This open gate | by day, by night | shelters many | and also rare ones! |One of the numerous poems by Hanna Bekker vom Rath, dated 1969.
It lets them in | it lets them out | and everyone knows | that a “short stay at home” | is possible for everyone | who trusts the house
| and finds shelter | also the bride.
This open house | will only be closed, | when my body | becomes ashes
| sinks into Hofheim’s earth | silently.
1926 – 1933
Around 1926 Hanna Bekker met the painter Alexej Jawlensky. He had moved from his exile to Wiesbaden in 1921. His emigration to Switzerland, which was enforced by the First World War, made it difficult for him to return to earlier successes. Additionally, the worldwide economic situation and the increasing deterioration of his health condition made it difficult for him to continue.
In 1928 Hanna Bekker vom Rath called for the founding of the “Society of Friends of the Art of Alexei von Jawlensky”. A small circle of art collectors supported Jaelensky by paying monthly contributions. In return, they received the right to a work by the artist every four years.
After many of the patrons had fled Nazi Germany from 1933 onwards, Hanna Bekker vom Rath continued her personal support of the artist, but also looked for ways to convey his works and increasingly to help other artist friends.
Hanna Bekker had also left Germany with her children in October 1933, hoping to wait for the end of the dictatorship in Greece. The currency freeze forced her to return nine months later. In Athens, she looked back: in April (1933), the Schmidt-Rottluff Exhibition in Frankfurt. Banned because of Bolshevik poster painting, I went to Hofheim … Hopes for sales from the exhibition remained vain …
She learned from this experience that although her Blue House in Hofheim was too remote for exhibitions, it could very well be used as a refuge.
Among the artists who took refuge here temporarily – some even regularly – were Theo Garve, Hans Fähnle, Alexej Jawlensky, Ida Kerkovius, Else and Ludwig Meidner, Ernst Wilhelm Nay, Alexandra Povorina, Emy Roeder, Karl and Emy Schmidt-Rottluff. Almost all of them left painterly testimonies.
Further visits are documented by: Sonja Eckhardt-Gramatté, Karl Erich Görk, Will Grohmann, Marta Hoepffner and Rosa Schapire.
Contacts were resumed shortly after the end of the war and the first encounters since the founding of the Frankfurter Kunstkabinett took place in the Blue House.
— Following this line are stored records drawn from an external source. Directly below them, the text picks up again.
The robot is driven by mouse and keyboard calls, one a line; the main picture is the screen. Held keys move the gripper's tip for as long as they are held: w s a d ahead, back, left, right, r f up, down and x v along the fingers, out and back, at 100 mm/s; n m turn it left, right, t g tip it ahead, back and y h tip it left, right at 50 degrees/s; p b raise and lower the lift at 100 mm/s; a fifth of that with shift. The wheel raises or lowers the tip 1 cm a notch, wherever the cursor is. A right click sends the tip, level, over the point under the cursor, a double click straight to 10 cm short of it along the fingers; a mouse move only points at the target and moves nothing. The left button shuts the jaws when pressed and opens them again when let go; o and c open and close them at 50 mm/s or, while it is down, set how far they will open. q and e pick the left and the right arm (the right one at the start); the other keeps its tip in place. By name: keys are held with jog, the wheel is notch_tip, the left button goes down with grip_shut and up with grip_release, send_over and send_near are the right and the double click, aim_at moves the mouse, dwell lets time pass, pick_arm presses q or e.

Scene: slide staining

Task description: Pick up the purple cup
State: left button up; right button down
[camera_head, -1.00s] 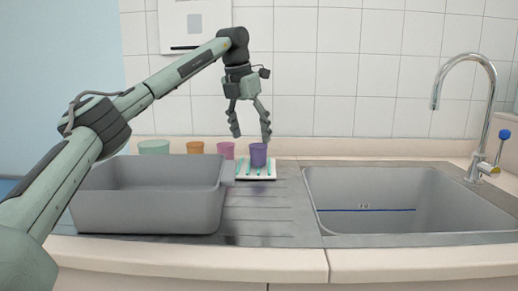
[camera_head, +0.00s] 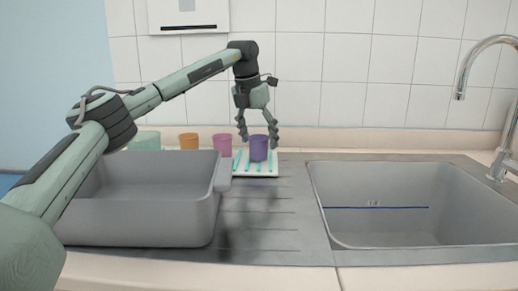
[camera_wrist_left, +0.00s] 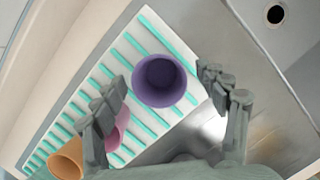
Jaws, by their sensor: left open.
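The purple cup (camera_head: 259,148) stands upright on a white rack with teal strips (camera_head: 256,173), at the rack's right end in the head view. In the left wrist view the purple cup (camera_wrist_left: 161,81) is seen from above, its open mouth towards the camera. My left gripper (camera_head: 258,138) is open and empty, pointing down over the cup. Its fingertips (camera_wrist_left: 163,92) show on either side of the cup in the wrist view, with no clear contact. My right gripper is not in view.
A pink cup (camera_head: 222,144), an orange cup (camera_head: 189,142) and a pale green cup (camera_head: 145,140) stand left of the purple one. A grey basin (camera_head: 140,222) is in front of them. The sink (camera_head: 400,232) lies to the right; the ridged drainboard (camera_head: 270,225) between is clear.

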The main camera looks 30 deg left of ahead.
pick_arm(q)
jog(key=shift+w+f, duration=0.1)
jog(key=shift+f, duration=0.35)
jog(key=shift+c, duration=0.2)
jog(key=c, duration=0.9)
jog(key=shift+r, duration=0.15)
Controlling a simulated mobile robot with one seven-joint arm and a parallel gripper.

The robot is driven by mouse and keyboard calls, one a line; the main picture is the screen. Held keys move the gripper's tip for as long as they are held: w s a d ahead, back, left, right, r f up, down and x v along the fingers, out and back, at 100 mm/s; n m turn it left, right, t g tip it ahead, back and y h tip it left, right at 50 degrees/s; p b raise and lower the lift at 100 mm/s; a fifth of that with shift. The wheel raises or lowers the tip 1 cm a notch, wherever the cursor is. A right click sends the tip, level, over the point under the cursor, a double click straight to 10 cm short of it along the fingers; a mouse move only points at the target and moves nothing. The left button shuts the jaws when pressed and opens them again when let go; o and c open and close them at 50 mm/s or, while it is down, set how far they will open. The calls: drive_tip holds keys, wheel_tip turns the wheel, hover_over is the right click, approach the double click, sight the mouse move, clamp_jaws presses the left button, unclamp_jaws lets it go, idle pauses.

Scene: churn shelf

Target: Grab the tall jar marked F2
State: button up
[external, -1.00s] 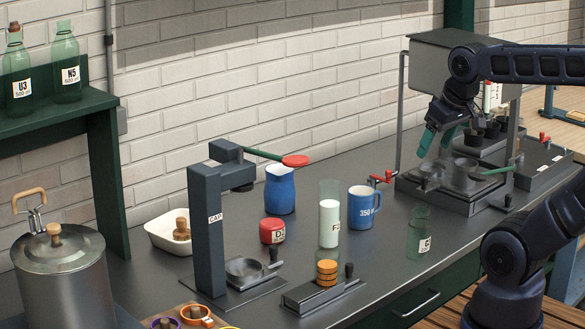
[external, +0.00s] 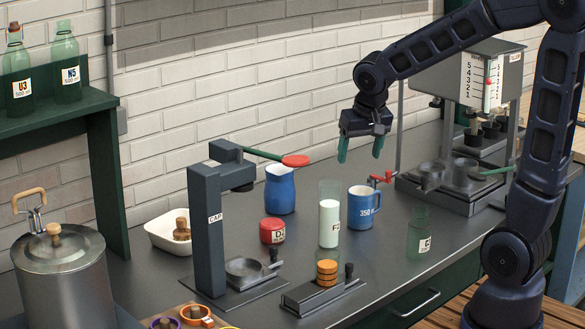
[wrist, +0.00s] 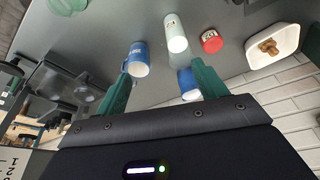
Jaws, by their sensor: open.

Among the first guests were Willi Baumeister, Ida Kerkovius, Erich Heckel, Emy Roeder, and Karl Schmidt-Rottluff.
For some of the artists who settled in Hofheim on a long-term basis, the impetus came from Hanna Bekker vom Rath:
1944: Marta Hoepffner (-1970) | Friedel Schulz-Dehnhardt | 1945: Ernst Wilhelm Nay, (-1952) | 1949: Günter Schulz-Ihlefeldt | 1952: Siegfried Reich an der Stolpe (-1970) | 1955: Ludwig Meidner (-1963) | 1958: Ev Grüger | 1963: Shalom S. Sebba | 1968 Maria Moriondo.
In 1954 Hanna Bekker vom Rath had a house built in the lower part of her garden, where Friedel Schulz-Dehnhardt and Ev Grüger moved in. On the upper floor was the studio, which she made available to Schmidt-Rottluff. He used it until his last stay in 1974.
In 1968, another building was erected on the same level for Sebba, the “painter and workman” who had returned from Israel, who lived there until his death. He had spent the summer months in the Blue House since 1963.
In 1993 the Stadtmuseum Hofheim was opened with a special show of works by Hanna Bekker in honor of her centennial birthday. She and the artist-circle of the Blue House are part of the permanent exhibition there.